Salinity impacts on n-alkanes in lake sediments of the Badain Jaran Desert, Northwestern China: Implications for paleoclimate reconstruction

Abstract

n-Alkanes in lake sediments are essential biomarkers for paleoclimate research, yet the influence of lake salinity on their distribution remains unclear. This study investigates this relationship by analyzing sediments from eight lakes in the Badain Jaran Desert, all subject to similar climatic conditions but varying in salinity. Soil samples from the shoreline vegetation belt and suspended particle matter (SPM) were collected to identify the origin of plant input in the lake sediments. Additionally, sediment samples from the littoral zone to the lake center were all gathered to evaluate the salinity effects at different water depths.
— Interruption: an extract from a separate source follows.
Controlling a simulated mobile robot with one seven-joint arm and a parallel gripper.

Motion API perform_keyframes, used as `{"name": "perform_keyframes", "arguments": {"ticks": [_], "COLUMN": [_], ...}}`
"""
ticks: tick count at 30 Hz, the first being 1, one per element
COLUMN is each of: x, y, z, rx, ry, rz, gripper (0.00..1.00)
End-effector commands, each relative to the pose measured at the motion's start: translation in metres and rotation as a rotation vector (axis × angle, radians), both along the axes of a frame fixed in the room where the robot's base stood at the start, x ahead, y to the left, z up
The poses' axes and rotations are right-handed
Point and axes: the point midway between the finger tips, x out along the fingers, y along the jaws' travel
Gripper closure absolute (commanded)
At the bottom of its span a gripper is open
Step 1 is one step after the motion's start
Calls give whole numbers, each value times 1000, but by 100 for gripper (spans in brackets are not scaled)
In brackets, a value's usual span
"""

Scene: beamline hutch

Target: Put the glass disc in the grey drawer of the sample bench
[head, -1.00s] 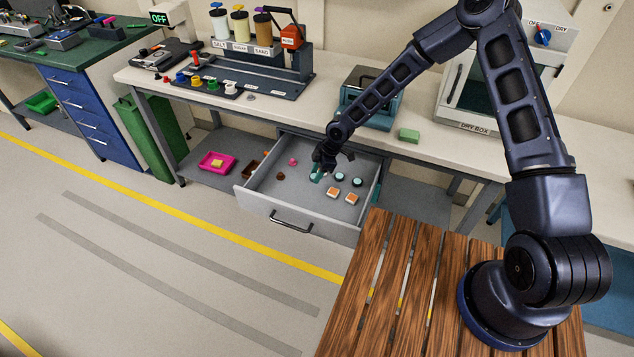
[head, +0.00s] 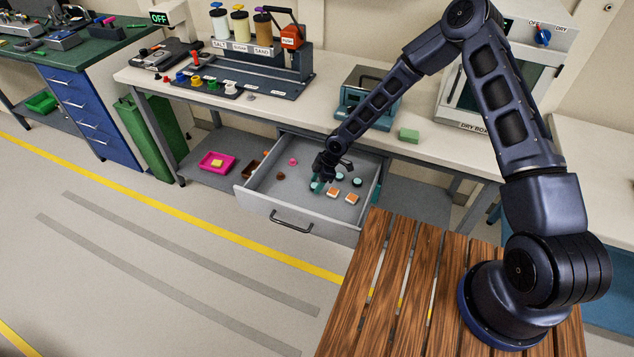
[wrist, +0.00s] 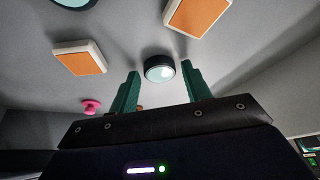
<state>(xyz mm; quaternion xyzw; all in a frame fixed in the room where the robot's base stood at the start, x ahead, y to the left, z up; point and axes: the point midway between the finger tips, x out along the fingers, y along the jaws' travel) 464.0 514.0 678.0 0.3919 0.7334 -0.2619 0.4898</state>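The grey drawer (head: 262,200) under the sample bench (head: 300,110) is pulled open. My gripper (head: 318,186) reaches down into it, its green fingers apart. In the wrist view a round glass disc (wrist: 159,68) with a dark rim and pale face lies between the fingertips, with a gap on each side; it seems to rest on the drawer floor. My gripper hides it in the head view. Similar dark-rimmed discs (head: 339,176) (head: 357,182) lie to the right in the drawer.
Two orange-topped square tiles (head: 334,195) (head: 351,198), a pink knob-like piece (head: 293,161) and a small brown piece (head: 280,176) also lie in the drawer. A pink tray (head: 217,162) stands on the lower shelf. A green block (head: 409,135) lies on the benchtop above.

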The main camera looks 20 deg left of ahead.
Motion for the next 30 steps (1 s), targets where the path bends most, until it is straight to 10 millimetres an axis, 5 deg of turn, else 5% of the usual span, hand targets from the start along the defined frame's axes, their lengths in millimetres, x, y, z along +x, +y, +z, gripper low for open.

Key indexes such as content, the proportion of aquatic macrophyte (P_aq), average chain length (ACL), and carbon preference index (CPI) of n-alkanes were examined to elucidate salinity effects. The result showed that the surrounding vegetation belt is the primary source of n-alkanes in lake sediments, with minimal contributions from SPM. Increased salinity was found to decrease CPI in the littoral zone, while also reducing P_aq and increasing ACL in the lake bottom sediments. Changes of P_aq, ACL and CPI in sediments are not attribute to variations in vegetation belt input but rather suggest that high salinity enhances n-alkane degradation, particularly favoring the degradation of mid-chain compounds in lake bottom sediments. Consequently, the reliability of n-alkane indexes as indicators of aquatic macrophyte in deep lake cores may be compromised by salinity. This study underscores the importance of accounting for salinity effects when using n-alkanes in reconstructing paleoclimate and suggests that their potential as indicators of lake salinization merits further attention.